Honoring Jaie Deschene with Web of Murder
by Mary Parker, Director of Web of Murder
You meet a lot of amazing people while doing theater. Anyone who agrees to spend some of their valuable free time doing anything artistic is, at the very least, a kindred soul. In my experience it is hands down the easiest way to make friends as an adult.In the percolating broth of Boston area community theater, there are certain people that almost everyone knows. Jaie was one of those linchpins - a director, actor, singer, and overall multi talented person who was known and respected in every organization she worked with. Theatre@First was no exception, and her moving and powerful Trojan Women in 2014 was the first show I stage managed for. I would work with her again several times, as an actor, makeup helper, and costumer, and each time I learned something valuable. Not just from her, but from the clever and exciting people she surrounded herself with.
Her death hit the community hard. If it had just been her bright light extinguished, that would have been bad enough, but it came in threes and beyond in the spring of 2023. The grief was layered with a surreal feeling of hopelessness, and the sting of unfinished business. She was set to direct Web of Murder this fall, and I was excited to see what she would do with it.

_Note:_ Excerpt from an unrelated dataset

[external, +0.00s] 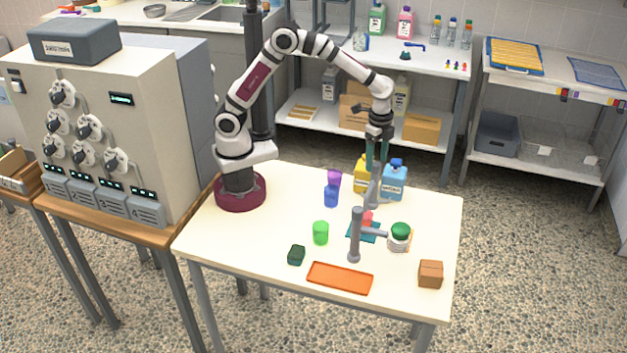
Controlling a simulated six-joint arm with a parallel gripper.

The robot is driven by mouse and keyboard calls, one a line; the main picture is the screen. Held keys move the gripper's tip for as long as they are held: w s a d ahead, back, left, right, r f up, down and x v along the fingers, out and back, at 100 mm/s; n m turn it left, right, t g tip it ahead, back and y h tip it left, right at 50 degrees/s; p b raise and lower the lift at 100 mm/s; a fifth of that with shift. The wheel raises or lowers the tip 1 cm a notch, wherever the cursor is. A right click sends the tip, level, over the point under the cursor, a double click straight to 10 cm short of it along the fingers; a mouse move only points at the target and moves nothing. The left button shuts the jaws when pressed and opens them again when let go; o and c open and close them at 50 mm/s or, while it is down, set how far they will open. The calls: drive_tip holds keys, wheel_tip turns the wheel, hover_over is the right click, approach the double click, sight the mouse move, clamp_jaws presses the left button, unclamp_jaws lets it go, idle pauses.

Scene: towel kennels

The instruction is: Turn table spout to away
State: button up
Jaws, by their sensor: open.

We will never see what she had in mind. No one could capture her style, or have her experience or her vision. But I did feel strongly that she would have wanted this show to go up, for us to have one more round of theater fun from her quirky choice of script. So when I was the lucky one asked to take over the project, I agreed. I wouldn't try to recreate her vision, but I would pull out all the stops and make the most fun show I possibly could: for her, for the cast, for the crew, and for the community.
What we created, I hope, would have tickled her. This show just happened to come together as they sometimes do - with cast and crew each displaying moments of brilliance in an overlapping collage to make a harmonious whole. It turned out to be one of my favorite kinds of shows to direct - a production where I made myself useful by getting out of the way while everyone else came up with ideas more beautiful and more hilarious than anything I could have done alone.
Theater is ephemeral. A show after closing is gone forever - no matter how many HD video copies exist. Live theater is like a living person - exciting and sometimes overwhelming and utterly fascinating - but describing a show to someone who hasn't seen it is like describing a person to someone who hasn't met them. You can convey ideas, and plot points, and even get someone excited for something they missed - but they won't know it. It will linger in the memories of the people who experienced it, as Jaie will endure in the memories of the people who knew her.